While good on paper and something that I've always been vocal about, in practice, until service providers beef up their networks to actually handle that kind of load, it won't be feasible.
All too often you see massive slowdowns during "peak" periods. In my case, I'm at 50/5. I've seen myself hit fractions of 1Mbps down during those times while latency nearly quadruples. Granted, the tech is full duplex and should handle uploads symmetrical to downloads, depending on the HW they use, that can easily overrun something at the HW level, some ASIC, or higher up, the interface itself.
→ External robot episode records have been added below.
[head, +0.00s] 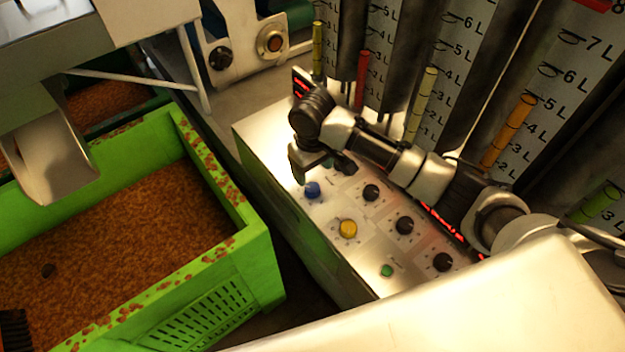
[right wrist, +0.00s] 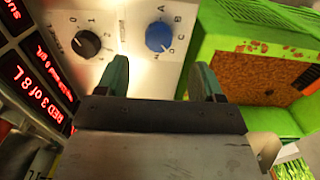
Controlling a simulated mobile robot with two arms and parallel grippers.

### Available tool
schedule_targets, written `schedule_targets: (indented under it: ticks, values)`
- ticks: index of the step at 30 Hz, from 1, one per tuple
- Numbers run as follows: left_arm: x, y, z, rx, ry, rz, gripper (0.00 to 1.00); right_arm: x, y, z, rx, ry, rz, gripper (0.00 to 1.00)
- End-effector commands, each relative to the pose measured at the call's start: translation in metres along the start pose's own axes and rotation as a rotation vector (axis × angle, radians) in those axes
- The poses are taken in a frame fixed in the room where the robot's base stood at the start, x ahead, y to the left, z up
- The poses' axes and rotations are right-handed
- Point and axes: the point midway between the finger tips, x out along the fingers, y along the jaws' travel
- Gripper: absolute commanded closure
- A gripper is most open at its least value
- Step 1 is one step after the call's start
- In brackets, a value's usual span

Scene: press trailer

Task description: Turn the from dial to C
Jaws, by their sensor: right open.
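A blue dial (head: 312,190) sits on the metal control panel at its far left part. In the right wrist view the blue dial (right wrist: 159,37) is ringed by small letters, A among them; I cannot read its pointer position clearly. My right gripper (head: 322,165) is just above and behind the blue dial in the head view. In the right wrist view the gripper (right wrist: 161,78) is open and empty, its two green-grey fingers apart with the dial beyond and between them. I see no contact with the dial. My left gripper is not in view.
Several black knobs (head: 371,192), a yellow knob (head: 348,228) and a green button (head: 386,270) share the panel (head: 262,135). A black dial (right wrist: 86,44) is beside the blue one. Red displays (right wrist: 34,90) and graduated tubes stand behind. A green crate (head: 262,262) of brown grains is left.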

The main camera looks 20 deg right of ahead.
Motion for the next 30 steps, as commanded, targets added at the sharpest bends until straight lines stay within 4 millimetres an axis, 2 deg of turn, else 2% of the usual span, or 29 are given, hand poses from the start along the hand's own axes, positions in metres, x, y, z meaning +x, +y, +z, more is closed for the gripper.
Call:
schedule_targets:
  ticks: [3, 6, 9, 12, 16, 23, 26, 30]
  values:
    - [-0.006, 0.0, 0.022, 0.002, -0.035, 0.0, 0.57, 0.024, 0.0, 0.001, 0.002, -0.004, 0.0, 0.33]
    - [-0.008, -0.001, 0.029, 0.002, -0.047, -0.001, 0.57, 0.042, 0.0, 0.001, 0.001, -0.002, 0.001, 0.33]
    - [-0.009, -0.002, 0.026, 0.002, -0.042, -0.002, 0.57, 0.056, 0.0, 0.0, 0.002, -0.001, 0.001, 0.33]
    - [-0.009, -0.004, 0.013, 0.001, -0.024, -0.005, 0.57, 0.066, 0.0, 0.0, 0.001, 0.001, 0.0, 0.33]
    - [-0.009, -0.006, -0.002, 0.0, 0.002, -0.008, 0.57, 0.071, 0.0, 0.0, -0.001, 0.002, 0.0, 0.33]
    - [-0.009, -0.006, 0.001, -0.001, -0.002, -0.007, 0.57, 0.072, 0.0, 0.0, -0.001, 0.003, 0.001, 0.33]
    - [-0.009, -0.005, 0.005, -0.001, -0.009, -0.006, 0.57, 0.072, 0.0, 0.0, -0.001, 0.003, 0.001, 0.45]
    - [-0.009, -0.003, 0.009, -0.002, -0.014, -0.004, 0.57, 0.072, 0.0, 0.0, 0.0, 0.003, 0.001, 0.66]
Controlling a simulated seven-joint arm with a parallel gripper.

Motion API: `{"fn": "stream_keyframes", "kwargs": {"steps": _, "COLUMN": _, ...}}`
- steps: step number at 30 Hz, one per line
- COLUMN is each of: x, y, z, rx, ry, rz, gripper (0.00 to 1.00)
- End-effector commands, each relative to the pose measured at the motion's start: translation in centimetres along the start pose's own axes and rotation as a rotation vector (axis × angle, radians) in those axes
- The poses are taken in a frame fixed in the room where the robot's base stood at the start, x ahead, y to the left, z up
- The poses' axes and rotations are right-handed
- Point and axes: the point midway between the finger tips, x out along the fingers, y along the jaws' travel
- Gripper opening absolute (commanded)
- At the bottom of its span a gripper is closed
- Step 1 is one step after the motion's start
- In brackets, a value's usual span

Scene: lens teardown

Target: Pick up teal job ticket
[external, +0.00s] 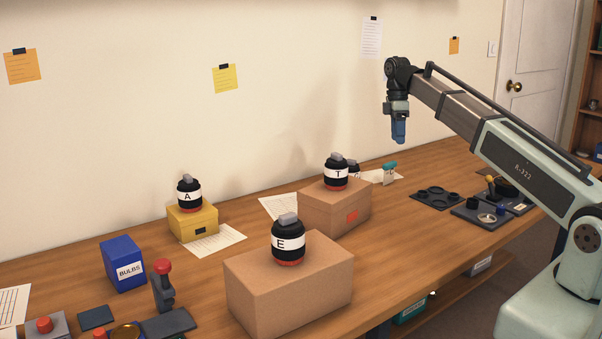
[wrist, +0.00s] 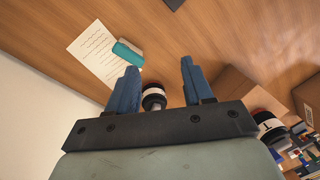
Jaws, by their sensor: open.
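A small teal piece (external: 389,166), the only teal thing on the bench top that fits the job ticket, stands beside a white sheet at the back of the bench. In the wrist view the teal piece (wrist: 127,52) lies at the sheet's right edge, beyond my left fingertip; whether it touches the sheet is unclear. My gripper (external: 398,138) is above the back of the bench, pointing down, with nothing in it. In the wrist view my gripper (wrist: 158,67) has its blue fingers wide apart, with the teal piece outside the gap.
A dark lens (wrist: 153,97) shows below the gap between my fingers. A lens marked T (external: 336,171) stands on a cardboard box (external: 330,210). Lens E (external: 288,240) stands on a larger box. A dark tray (external: 437,197) lies to the right.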

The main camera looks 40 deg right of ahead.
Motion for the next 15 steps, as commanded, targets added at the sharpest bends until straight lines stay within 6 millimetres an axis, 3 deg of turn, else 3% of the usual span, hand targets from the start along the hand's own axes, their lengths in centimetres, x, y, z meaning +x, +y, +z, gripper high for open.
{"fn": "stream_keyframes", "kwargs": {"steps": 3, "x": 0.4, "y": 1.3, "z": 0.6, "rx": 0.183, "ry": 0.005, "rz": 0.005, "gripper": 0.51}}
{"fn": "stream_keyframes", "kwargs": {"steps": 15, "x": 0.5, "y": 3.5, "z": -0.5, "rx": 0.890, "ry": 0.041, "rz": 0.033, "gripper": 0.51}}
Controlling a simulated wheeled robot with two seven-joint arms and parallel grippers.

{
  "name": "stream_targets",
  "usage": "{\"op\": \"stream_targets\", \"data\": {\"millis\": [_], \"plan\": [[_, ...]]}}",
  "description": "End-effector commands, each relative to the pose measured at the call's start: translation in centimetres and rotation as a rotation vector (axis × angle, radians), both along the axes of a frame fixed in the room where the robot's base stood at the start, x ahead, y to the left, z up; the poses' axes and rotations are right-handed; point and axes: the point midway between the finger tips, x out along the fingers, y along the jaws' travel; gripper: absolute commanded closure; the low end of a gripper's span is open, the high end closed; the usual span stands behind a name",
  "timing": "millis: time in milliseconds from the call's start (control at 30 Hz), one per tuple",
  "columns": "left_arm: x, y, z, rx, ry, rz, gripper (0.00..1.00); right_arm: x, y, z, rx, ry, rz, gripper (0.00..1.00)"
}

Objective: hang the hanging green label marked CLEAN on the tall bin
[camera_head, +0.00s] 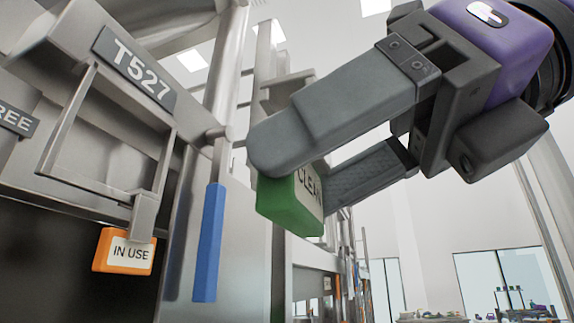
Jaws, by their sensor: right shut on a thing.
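The green label (291,203) reads CLEAN, with part of the word covered by a finger. My right gripper (297,165) comes in from the upper right and is shut on the green label, holding it up in front of the tall bin (200,115). The bin is a grey metal body with a T527 plate (134,69) and a wire frame (105,150) below the plate. An orange label (125,251) marked IN USE hangs at the lower right of that frame. The green label is to the right of the frame and apart from it. My left gripper is not in view.
A blue handle (208,243) hangs on a rod between the plate and the green label. A grey metal post and bracket (287,88) stand behind my right gripper. At the far lower right are windows and distant tables with small items (520,308).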

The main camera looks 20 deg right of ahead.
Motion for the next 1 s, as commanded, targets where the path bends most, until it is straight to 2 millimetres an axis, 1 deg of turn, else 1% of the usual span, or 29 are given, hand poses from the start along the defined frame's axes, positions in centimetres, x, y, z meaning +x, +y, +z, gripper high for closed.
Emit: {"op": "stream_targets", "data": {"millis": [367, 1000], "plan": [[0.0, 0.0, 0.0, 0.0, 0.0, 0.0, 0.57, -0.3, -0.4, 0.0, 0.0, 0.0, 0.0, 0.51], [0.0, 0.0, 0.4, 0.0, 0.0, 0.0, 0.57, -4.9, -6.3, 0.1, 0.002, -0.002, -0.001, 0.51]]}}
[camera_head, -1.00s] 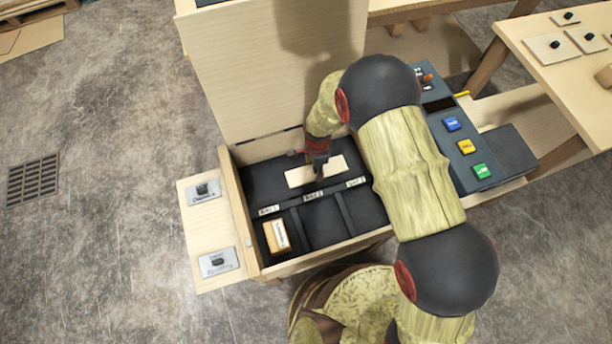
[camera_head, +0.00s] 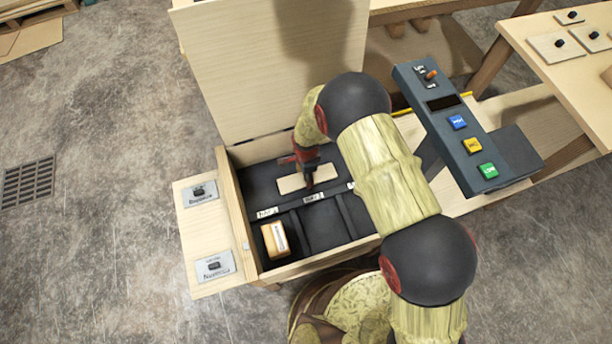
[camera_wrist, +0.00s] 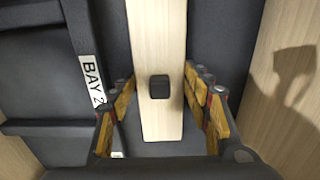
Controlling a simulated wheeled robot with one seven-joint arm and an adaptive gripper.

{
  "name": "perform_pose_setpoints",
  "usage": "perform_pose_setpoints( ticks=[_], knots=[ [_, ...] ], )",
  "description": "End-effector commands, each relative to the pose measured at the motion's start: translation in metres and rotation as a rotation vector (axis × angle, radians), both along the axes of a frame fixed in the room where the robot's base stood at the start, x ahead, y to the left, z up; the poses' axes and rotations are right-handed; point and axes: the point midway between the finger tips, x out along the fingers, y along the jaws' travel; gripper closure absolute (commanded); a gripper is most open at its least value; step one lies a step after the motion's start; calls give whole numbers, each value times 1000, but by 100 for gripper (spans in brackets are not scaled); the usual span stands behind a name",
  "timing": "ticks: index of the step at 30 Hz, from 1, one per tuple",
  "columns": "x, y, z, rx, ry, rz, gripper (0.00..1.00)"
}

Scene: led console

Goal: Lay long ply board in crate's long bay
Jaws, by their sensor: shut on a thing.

Also, even if we get these high speeds, there's nothing that says a service provider won't block certain things. I'm sure in many contracts for home users, there are stipulations about servers and whatnot. I do a simple file server myself, but it's such a low volume thing that it's irrelevant in the grand scheme of things. Start pushing gig files to/from constantly, and I'm sure a few eyebrows will be raised. While they don't need to block a particular port per se, it's not that difficult to block a certain traffic pattern depending on what kind of gear they have in place.
It will all come down to who's going to pay for it. If there's a significant cost that's passed to consumers, some will pay, but many will not. If it's subsidized, then all the better, but in the US, where would that come from? The government? Not likely.
I'm ok with 20Mbps up. That would suit me fine.